*Exercise description*:
Determine which lines of the records include the word "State", and copy them.

* Start Data excerpts *

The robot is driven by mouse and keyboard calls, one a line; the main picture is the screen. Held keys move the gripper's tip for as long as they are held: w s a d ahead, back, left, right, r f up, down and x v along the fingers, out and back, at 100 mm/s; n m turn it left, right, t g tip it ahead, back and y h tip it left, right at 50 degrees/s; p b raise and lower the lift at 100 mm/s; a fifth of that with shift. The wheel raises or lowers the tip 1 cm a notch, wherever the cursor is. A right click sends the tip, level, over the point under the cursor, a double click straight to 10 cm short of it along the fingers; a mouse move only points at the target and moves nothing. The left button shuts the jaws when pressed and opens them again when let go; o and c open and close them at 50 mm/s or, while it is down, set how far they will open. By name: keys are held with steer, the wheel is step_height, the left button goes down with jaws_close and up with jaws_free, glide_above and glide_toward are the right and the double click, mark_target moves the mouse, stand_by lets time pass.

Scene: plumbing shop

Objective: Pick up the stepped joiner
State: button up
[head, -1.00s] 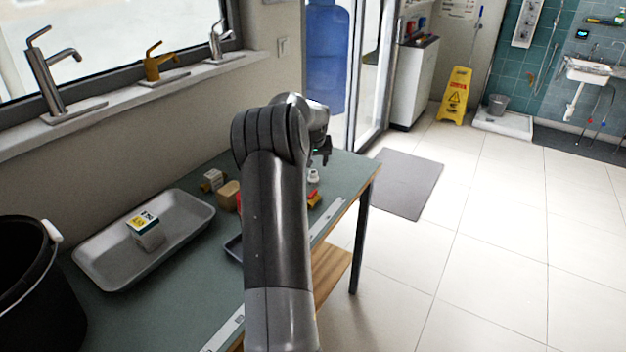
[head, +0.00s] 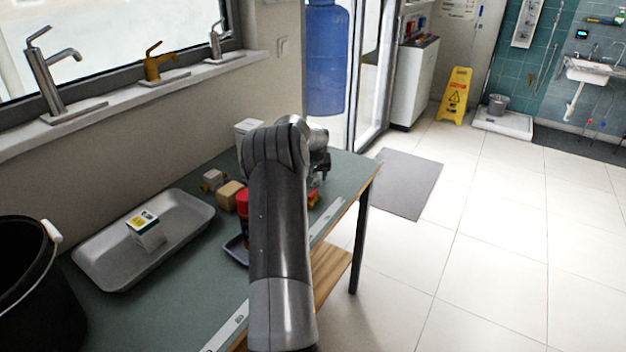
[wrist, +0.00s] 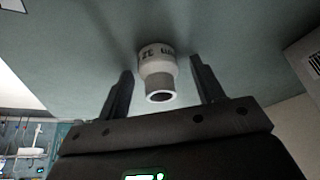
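The stepped joiner is a short white pipe piece with a wide lettered end and a narrower open end. In the wrist view the stepped joiner (wrist: 157,72) stands on the green table top, between and just beyond the fingertips of my gripper (wrist: 160,80). The fingers are apart, one on each side, with a gap to the joiner on both sides. In the head view my gripper (head: 321,166) is low over the far end of the table, partly hidden by my arm. The joiner is mostly hidden there.
On the green table (head: 205,275) stand a grey tray (head: 185,232) holding a small box (head: 146,229), wooden-looking blocks (head: 229,195), a red-capped bottle (head: 242,205) and a white box (head: 246,128). A black bucket (head: 35,300) is at the left.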

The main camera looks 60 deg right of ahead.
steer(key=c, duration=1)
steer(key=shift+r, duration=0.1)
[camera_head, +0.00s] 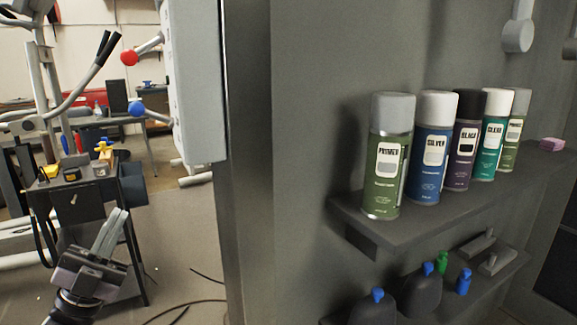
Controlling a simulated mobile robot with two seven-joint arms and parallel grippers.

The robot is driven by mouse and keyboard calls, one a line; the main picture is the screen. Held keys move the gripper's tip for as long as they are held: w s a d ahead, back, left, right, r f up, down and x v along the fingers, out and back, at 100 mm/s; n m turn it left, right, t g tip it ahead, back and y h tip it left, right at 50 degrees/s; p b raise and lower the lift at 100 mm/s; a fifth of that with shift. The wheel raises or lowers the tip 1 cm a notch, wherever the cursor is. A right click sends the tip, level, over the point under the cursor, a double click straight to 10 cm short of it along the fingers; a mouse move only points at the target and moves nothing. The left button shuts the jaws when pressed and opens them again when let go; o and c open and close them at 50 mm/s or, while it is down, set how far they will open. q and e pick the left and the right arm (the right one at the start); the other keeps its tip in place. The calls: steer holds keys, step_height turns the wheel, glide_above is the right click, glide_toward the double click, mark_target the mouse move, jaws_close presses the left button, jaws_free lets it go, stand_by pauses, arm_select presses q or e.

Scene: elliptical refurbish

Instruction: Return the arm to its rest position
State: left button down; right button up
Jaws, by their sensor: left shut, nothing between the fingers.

* End Data excerpts *

*Finished task*:
State: button up
State: left button down; right button up

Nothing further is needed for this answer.